OTOH, with less light fall off at greater distances, the difference between closer & farther aren't as big, so RAW & PS will allow a lot of clean up.
Thanks, Frank. I'll have to experiment with that. Also, next time, I'll shot in RAW; not JPEG. I did JPEG because it's for the club and they aren't looking for perfection - just shots of the team doing their thing. Of course, I'm looking for perfection.
Wilt wrote in post #5255603
That is what one would expect to be true. But many have found that the way to overcome the chronic ETTL underexposure of flash as a main source of illumination is to set FEC +1 or +2/3 EV
When I shot with my Canon AE-1P, I always had to dial in -1/3 EC to compensate for the camera meter being off. Also, due to chimping the previous week and finding out all the shots were underexposed, I went overboard with the FEC.

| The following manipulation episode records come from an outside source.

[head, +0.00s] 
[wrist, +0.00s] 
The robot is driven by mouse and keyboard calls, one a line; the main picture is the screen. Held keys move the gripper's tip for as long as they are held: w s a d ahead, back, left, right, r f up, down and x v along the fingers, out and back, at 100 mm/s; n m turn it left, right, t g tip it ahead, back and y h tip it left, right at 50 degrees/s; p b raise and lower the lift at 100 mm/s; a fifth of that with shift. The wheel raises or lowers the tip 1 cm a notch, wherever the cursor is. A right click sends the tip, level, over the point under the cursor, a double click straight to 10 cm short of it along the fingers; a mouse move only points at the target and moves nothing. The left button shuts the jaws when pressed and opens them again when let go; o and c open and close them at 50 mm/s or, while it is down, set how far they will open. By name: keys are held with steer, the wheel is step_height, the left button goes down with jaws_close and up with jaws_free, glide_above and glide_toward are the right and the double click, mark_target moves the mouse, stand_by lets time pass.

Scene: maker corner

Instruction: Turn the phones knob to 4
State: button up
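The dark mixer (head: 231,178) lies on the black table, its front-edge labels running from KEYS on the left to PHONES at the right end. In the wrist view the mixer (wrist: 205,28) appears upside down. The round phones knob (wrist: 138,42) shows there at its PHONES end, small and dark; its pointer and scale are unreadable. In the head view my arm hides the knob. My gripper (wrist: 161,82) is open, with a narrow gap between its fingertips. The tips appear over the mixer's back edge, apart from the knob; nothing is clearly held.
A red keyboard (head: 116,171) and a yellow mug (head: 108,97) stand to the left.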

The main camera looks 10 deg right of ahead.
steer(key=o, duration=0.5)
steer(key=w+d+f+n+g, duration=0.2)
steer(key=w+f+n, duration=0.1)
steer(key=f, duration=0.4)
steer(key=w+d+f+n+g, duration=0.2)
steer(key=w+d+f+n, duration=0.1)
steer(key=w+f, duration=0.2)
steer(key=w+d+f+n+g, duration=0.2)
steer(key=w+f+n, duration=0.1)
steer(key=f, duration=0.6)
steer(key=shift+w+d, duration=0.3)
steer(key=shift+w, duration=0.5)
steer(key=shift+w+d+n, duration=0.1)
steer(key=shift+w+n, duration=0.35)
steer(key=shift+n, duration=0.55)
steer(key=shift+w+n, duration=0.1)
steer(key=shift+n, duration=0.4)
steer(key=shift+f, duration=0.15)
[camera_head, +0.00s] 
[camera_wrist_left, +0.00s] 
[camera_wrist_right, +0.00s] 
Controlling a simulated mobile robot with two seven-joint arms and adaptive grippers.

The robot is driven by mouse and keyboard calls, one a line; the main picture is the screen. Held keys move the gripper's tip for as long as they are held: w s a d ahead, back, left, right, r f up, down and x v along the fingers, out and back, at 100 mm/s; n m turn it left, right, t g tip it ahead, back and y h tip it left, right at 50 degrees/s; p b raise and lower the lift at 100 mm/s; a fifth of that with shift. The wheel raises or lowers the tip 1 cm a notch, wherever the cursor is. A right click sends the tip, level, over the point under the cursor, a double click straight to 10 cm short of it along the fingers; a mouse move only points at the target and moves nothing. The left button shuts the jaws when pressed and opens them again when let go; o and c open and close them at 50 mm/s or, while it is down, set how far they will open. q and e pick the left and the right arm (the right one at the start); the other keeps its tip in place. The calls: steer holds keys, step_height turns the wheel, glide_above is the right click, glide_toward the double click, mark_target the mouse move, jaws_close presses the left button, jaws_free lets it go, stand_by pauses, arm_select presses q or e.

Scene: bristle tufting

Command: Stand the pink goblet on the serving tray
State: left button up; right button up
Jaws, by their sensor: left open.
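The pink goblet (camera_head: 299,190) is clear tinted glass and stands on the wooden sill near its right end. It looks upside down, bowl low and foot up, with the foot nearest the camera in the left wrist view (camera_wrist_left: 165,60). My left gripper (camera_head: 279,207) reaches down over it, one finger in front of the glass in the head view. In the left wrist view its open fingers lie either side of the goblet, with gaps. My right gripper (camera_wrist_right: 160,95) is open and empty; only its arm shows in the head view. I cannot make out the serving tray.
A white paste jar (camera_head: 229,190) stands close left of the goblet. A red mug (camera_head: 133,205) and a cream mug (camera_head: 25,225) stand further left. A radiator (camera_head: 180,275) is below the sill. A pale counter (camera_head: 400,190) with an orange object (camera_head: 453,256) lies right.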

lungdoc wrote in post #5256012
I suspect your basic settings also were low for the ambient light - remember flash is two exposures one of "background" set by your ISO, SS and aperture settings and one of the flash exposure - set by flash output determined by ETTL. Inside at ISO 400, 1/250 and 5.6 you will be get a very dark background and flash will give all the light. In trying to light your distant subject you are blowing out the close stuff. Flash itself will stop the action (as long as background is relatively underexposed say at -2), so you could easily go to a slower shutter speed. Consider bouncing the flash where possible, amazing what these flash units can bounce off of especially if you up the ISO a bit, will usually eliminate the foreground issues.
I don't personally recommend putting the flash on manual for most situations, the camera on manual - definitely unless you KNOW you only want fill flash in which case AV works pretty well.
Those settings were something I picked-up from different posts here. So, I probably was going about it wrong. I tried shooting at f/4, 1/125, ISO 400 but for some idiotic reason, I didn't feel comfortable with that. Probably because the previous week when I was shooting the club in pool practice, the shots when chimped looked good but were underexposed in PP. So, I was overcompensating.
Again, lack of knowledge and experience. Damn.
I'm not sure how much bouncing would work given the gym ceiling was 35' high. Even the ceiling in the pool was 15' so I just left the flash head facing forward in the 90 degree position.
Right or wrong, I'm holding myself to a standard and expectation that's probably invalid, given my undereducation with flash. I think, "flash should be somewhat easy to manage" only to discover otherwise.
Thanks, everyone, for the feedback and tips. I'll keep practicing. Shooting in ambient light, even if it's low-light, sure seems easier.